[Data items]
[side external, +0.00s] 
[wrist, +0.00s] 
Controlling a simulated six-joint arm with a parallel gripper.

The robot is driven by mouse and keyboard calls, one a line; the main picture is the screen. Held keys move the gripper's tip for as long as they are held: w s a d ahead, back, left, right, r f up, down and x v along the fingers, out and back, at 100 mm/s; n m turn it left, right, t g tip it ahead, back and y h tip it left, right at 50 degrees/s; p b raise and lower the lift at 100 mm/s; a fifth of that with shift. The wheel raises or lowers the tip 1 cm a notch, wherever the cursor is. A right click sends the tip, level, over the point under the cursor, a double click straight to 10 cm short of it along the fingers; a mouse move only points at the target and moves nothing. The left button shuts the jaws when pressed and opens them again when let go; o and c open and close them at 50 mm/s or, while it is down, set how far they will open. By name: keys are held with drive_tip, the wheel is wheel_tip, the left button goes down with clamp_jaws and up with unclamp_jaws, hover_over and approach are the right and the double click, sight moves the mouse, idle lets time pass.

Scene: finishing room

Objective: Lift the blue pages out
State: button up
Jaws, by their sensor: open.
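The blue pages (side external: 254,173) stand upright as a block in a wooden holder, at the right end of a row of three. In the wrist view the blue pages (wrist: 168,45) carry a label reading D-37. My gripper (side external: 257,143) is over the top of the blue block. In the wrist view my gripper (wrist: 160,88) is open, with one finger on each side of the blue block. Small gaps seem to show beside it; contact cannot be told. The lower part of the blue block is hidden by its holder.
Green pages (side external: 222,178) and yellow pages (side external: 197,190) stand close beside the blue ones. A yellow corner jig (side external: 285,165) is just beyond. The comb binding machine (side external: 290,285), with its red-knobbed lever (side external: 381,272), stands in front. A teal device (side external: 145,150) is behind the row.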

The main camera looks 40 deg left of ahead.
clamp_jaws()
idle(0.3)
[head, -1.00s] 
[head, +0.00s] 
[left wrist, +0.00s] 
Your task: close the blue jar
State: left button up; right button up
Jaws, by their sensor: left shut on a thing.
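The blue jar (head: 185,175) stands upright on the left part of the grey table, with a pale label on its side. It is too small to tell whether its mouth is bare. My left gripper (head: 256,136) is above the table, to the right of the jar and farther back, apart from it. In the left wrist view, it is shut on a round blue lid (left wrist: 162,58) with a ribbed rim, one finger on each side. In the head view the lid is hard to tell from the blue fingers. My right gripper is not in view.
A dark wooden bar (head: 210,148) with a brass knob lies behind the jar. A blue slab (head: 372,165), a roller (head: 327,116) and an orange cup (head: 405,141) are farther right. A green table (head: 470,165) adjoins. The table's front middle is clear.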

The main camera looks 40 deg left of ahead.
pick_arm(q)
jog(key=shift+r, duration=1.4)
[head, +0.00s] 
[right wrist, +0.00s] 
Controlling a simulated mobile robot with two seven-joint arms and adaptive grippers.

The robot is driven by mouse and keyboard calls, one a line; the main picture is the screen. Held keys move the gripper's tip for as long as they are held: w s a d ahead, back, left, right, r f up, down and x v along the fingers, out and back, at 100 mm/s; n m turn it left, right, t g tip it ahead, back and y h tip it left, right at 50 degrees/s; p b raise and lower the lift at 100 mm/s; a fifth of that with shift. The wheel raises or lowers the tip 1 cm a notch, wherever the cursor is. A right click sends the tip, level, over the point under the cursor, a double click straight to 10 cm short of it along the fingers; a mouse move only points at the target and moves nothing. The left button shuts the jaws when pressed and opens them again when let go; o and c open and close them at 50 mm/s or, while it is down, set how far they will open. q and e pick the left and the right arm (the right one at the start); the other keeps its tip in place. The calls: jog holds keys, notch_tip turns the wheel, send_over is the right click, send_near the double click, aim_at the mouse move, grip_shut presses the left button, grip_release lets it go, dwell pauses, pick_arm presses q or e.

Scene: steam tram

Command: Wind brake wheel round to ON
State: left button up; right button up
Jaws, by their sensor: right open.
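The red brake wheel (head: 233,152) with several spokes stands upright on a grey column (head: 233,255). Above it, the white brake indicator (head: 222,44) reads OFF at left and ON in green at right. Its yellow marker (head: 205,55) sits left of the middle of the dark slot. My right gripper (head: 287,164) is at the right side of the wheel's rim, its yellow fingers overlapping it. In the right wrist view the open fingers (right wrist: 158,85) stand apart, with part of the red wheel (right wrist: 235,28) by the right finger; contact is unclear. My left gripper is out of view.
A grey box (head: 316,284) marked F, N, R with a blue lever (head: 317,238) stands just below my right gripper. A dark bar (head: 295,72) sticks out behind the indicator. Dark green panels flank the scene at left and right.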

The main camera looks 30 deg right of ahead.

→ What to produce
Wherever "simulated" shows up in a line, copy that line.

→ Result of this exercise
Controlling a simulated six-joint arm with a parallel gripper.
Controlling a simulated mobile robot with two seven-joint arms and adaptive grippers.

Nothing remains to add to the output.